Search the records for "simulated" and copy each line that holds it.

MATERIAL PROVIDED »

-------------------------

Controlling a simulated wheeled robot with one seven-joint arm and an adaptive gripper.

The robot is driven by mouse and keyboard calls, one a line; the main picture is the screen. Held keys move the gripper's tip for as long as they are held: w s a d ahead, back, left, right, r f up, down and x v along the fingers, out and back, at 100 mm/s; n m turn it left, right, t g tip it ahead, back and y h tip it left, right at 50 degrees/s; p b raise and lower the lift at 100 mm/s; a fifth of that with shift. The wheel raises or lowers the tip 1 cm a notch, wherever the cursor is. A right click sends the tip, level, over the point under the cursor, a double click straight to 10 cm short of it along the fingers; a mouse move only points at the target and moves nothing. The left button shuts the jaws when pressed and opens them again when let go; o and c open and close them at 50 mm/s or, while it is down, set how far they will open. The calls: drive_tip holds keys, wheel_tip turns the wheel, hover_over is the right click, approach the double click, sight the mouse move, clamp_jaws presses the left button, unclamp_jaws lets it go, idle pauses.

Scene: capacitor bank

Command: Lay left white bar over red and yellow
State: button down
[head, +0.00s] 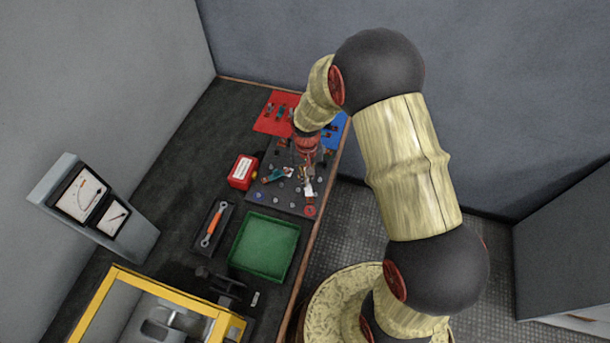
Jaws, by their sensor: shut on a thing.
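My gripper (307,168) points down over the dark board (285,205) from its back right part. Its fingers are small and partly hidden by my wrist. They appear shut on a white bar (308,189), which shows just below them, tilted. I cannot tell whether the bar touches the board. A second whitish piece (287,171) lies left of the gripper, beside a teal part (272,175). A red round terminal (310,211) sits at the board's near right corner. I cannot make out a yellow terminal clearly.
A red mat (264,124) with small parts lies behind the board, a blue one (341,122) to its right. A red box (241,172) stands left, a green tray (264,246) in front. A wrench tray (213,228), meter panel (95,205) and yellow-framed case (150,285) stand nearer.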

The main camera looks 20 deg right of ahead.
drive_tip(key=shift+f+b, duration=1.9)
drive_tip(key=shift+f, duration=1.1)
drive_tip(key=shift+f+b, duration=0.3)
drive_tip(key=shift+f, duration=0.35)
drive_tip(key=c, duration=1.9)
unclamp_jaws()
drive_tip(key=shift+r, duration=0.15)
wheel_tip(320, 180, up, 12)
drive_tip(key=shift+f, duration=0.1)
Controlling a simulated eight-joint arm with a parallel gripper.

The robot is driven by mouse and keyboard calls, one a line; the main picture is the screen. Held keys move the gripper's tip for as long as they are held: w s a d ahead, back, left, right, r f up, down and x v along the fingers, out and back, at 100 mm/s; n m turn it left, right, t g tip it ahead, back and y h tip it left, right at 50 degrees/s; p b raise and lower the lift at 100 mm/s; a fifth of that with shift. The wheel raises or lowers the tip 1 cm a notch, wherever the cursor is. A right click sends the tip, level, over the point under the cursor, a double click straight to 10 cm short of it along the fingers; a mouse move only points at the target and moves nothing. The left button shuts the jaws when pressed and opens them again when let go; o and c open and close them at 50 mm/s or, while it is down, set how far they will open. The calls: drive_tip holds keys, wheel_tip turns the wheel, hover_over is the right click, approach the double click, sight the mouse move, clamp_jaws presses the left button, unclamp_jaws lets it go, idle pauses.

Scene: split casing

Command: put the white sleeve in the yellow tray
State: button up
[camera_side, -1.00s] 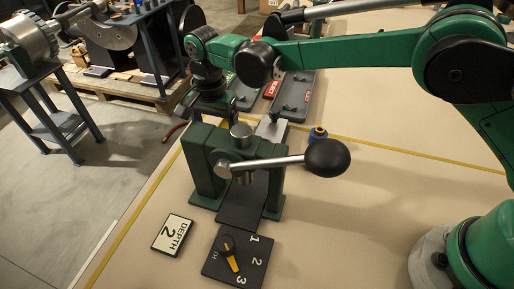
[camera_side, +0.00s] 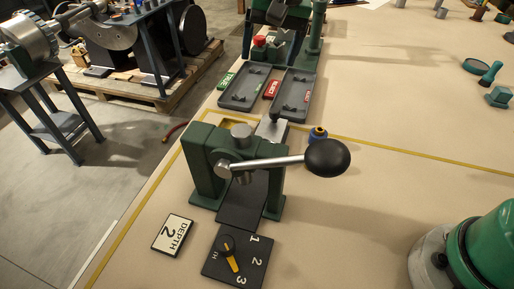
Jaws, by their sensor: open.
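I cannot make out the white sleeve in this view. A small yellow patch (camera_side: 229,124) shows just behind the green lever press (camera_side: 207,165); the press hides part of it, and I cannot tell whether it is the yellow tray. My gripper is out of view; only my green base shows at the lower right.
The press's lever ends in a black ball (camera_side: 327,158), with a blue part (camera_side: 318,134) behind it. Two grey trays (camera_side: 243,104) (camera_side: 308,117) stand behind. The table's right middle is clear.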

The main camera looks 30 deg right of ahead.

-------------------------

FINISHED ANSWER »
Controlling a simulated wheeled robot with one seven-joint arm and an adaptive gripper.
Controlling a simulated eight-joint arm with a parallel gripper.

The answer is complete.